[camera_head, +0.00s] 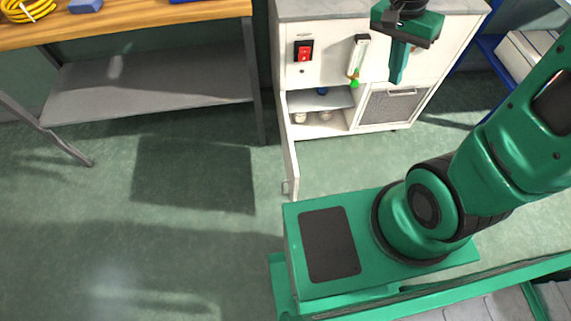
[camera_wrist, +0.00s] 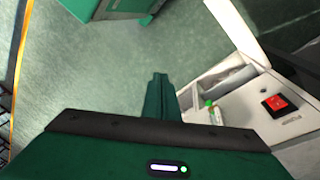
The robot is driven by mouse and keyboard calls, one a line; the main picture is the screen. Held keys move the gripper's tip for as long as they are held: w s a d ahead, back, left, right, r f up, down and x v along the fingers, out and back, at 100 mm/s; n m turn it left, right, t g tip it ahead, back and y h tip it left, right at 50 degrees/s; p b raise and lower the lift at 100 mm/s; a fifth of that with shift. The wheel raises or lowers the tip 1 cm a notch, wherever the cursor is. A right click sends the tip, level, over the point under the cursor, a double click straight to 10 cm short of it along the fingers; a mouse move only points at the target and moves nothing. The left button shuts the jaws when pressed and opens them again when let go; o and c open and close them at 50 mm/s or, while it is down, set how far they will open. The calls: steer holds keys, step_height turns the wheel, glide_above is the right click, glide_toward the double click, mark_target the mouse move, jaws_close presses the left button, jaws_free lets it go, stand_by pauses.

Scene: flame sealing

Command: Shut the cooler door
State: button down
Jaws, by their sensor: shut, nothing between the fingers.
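The white cooler cabinet (camera_head: 330,44) stands at the back in the head view. Its door (camera_head: 289,160) is swung wide open at the lower left of the cabinet, pointing toward me. Behind the opening a shelf (camera_head: 318,99) shows, with small items above and below it. In the wrist view the door (camera_wrist: 232,22) is a white panel at the upper right, joining the open cabinet (camera_wrist: 245,108). My gripper (camera_head: 397,78) is shut and empty. It is in front of the cabinet's right part, apart from the door. Its closed fingers (camera_wrist: 160,82) also show in the wrist view.
A wooden workbench (camera_head: 150,22) stands left. Green floor (camera_head: 190,180) left of the door is clear.

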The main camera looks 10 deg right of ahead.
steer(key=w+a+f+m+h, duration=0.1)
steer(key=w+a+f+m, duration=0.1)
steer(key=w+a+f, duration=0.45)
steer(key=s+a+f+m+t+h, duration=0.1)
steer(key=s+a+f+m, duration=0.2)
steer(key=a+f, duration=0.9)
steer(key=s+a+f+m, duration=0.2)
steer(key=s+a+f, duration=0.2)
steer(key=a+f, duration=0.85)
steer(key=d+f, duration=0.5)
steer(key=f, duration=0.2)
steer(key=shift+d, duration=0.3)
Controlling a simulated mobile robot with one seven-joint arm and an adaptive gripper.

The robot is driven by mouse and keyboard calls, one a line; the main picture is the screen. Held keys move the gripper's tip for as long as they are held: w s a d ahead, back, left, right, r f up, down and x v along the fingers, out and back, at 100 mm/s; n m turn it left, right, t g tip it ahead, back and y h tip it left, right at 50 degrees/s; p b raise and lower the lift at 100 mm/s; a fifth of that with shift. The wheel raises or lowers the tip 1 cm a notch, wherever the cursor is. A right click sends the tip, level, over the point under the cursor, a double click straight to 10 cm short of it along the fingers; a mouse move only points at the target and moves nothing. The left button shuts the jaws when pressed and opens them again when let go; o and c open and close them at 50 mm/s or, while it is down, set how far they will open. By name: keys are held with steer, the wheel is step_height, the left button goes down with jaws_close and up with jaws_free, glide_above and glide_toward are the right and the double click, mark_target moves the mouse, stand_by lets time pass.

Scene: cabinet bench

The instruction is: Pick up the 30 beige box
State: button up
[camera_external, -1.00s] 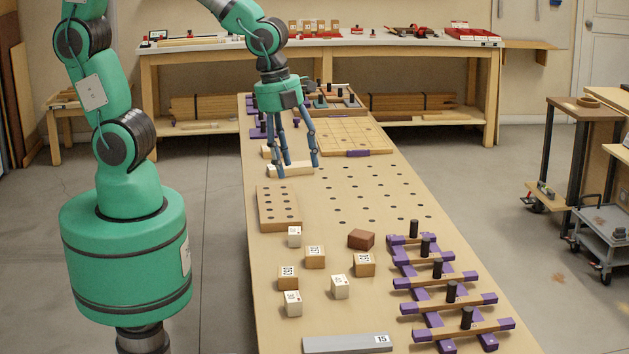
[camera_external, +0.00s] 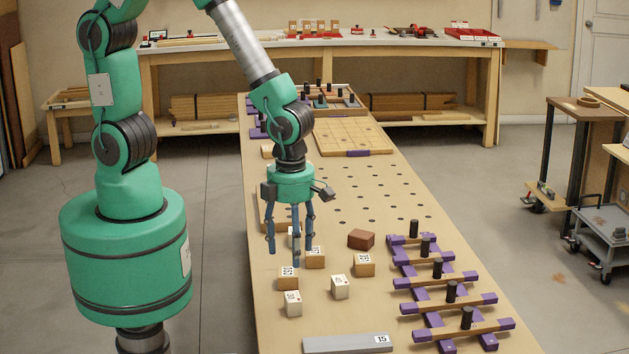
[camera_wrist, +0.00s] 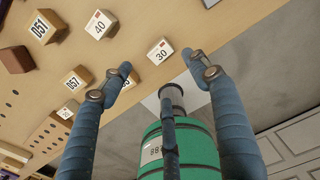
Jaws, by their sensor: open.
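The 30 beige box (camera_wrist: 160,52) is a small pale cube with a number label, lying beyond my fingertips in the wrist view. In the external view it appears to be the pale cube (camera_external: 293,303) near the bench's left edge, nearer the camera than my gripper. My gripper (camera_external: 290,254) points down with its fingers spread, above the far part of the box group. It also shows in the wrist view (camera_wrist: 162,72), open and empty. The fingers partly cover a pale cube (camera_external: 291,238) and overlap the tan boxes around them in the external view.
The 40 pale box (camera_wrist: 100,25) and a tan box (camera_wrist: 42,28) lie near the 30 box. A brown block (camera_external: 361,240) and purple-ended racks (camera_external: 450,281) stand to the right. A grey bar (camera_external: 345,343) lies at the front.

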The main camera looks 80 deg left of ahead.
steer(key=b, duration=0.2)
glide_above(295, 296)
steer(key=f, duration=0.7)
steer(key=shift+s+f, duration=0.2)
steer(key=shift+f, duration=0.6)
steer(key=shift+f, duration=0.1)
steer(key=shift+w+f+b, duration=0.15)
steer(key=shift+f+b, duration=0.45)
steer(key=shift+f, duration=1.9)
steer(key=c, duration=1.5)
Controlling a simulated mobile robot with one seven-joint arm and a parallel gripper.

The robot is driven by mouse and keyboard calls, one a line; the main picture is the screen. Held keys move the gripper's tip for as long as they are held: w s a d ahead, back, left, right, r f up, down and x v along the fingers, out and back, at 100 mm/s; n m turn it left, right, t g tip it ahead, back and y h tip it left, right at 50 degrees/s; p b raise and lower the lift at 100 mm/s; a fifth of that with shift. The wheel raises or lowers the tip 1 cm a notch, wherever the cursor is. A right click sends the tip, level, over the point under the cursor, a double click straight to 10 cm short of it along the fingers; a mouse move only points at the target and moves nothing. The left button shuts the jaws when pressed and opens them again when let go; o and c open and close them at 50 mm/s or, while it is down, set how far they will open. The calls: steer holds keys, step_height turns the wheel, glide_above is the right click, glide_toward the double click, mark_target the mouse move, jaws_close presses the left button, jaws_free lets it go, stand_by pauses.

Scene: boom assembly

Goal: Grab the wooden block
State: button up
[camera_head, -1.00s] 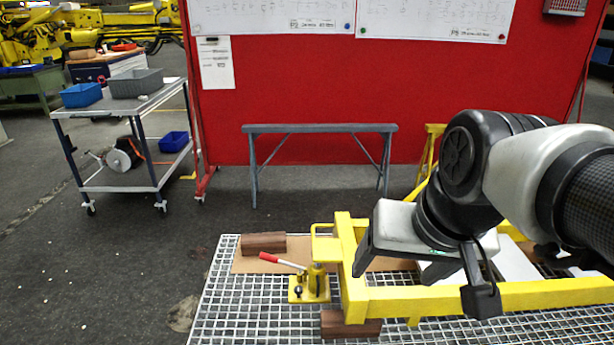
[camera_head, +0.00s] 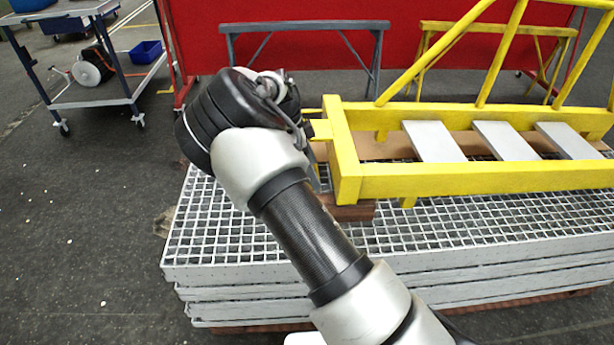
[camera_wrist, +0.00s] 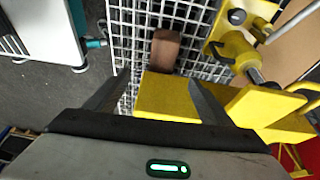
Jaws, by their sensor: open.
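In the wrist view a brown wooden block (camera_wrist: 163,50) lies on the metal grating, ahead of my gripper (camera_wrist: 155,95). The two fingers are spread apart with no block between them. A yellow beam end (camera_wrist: 168,97) shows between the fingers, just below the block in the picture. In the head view my arm covers the gripper and the grating's far left corner. A reddish-brown wooden block (camera_head: 352,211) shows there under the left end of the yellow frame (camera_head: 345,160), partly hidden. I cannot tell whether both views show the same block.
A yellow jack (camera_wrist: 237,48) stands right of the block in the wrist view. The grating stack (camera_head: 480,225) carries the yellow frame with its grey steps. A grey trestle (camera_head: 300,27) stands behind. A cart (camera_head: 95,95) stands at the left. The grating's front is clear.

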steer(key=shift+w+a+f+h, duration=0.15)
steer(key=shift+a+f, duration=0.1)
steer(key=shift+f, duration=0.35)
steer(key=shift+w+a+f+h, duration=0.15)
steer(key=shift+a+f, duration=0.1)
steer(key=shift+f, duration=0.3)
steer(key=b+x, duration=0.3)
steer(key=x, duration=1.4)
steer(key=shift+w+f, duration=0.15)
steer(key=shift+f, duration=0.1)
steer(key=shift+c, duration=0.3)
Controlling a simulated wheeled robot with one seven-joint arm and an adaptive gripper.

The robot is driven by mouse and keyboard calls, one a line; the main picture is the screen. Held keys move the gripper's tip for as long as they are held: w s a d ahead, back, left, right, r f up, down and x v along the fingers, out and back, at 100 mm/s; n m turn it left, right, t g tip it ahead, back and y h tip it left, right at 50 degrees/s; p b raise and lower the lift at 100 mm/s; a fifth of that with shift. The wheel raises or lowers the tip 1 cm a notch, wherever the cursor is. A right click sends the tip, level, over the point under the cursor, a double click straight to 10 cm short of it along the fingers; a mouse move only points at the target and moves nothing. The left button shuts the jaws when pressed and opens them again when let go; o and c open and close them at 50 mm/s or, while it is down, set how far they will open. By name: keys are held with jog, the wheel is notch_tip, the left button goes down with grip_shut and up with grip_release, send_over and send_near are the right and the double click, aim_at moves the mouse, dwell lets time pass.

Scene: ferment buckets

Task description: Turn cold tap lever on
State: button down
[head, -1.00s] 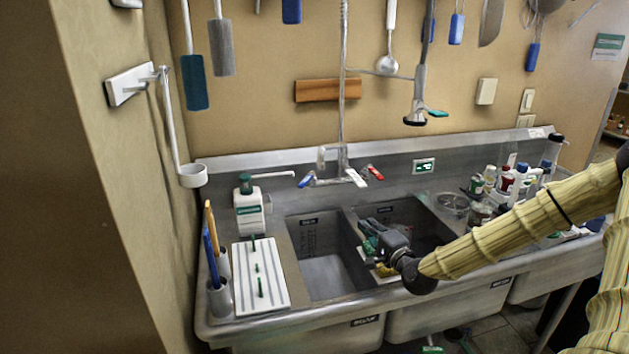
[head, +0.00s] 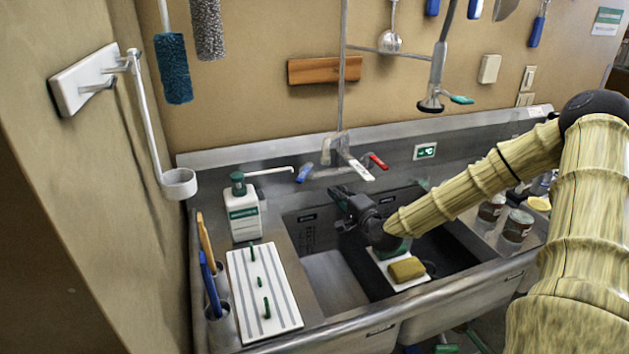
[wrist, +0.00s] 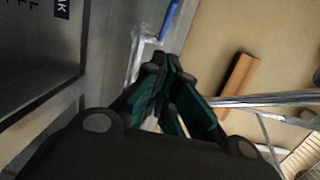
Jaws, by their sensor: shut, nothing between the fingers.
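The blue tap lever (head: 304,172) is on the left side of the faucet (head: 338,165) at the back of the sink. It also shows in the wrist view (wrist: 169,20), beyond the fingertips. A red lever (head: 378,161) is on the faucet's right side, and a white handle or spout (head: 360,171) points forward between them. My gripper (head: 335,190) is over the back of the sink, just below and right of the blue lever, apart from it. Its dark green fingers (wrist: 165,62) are closed together and empty.
A soap bottle (head: 243,212) with a long spout stands left of the sink basins. A spray hose head (head: 432,100) hangs at upper right. Jars (head: 516,228) stand on the right.

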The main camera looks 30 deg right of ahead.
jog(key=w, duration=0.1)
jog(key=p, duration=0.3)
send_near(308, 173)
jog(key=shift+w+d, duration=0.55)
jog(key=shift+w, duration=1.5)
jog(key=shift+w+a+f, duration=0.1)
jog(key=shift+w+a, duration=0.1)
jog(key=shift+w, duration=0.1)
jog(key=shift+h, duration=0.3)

________

Nothing but the lines from the one containing "Task description: Turn cold tap lever on" through the one containing "[wrist, +0.00s]" should be written out, exactly and with both ends. Pictures are left out.

> [Exercise answer]
Task description: Turn cold tap lever on
State: button down
[head, -1.00s] 
[head, +0.00s] 
[wrist, +0.00s] 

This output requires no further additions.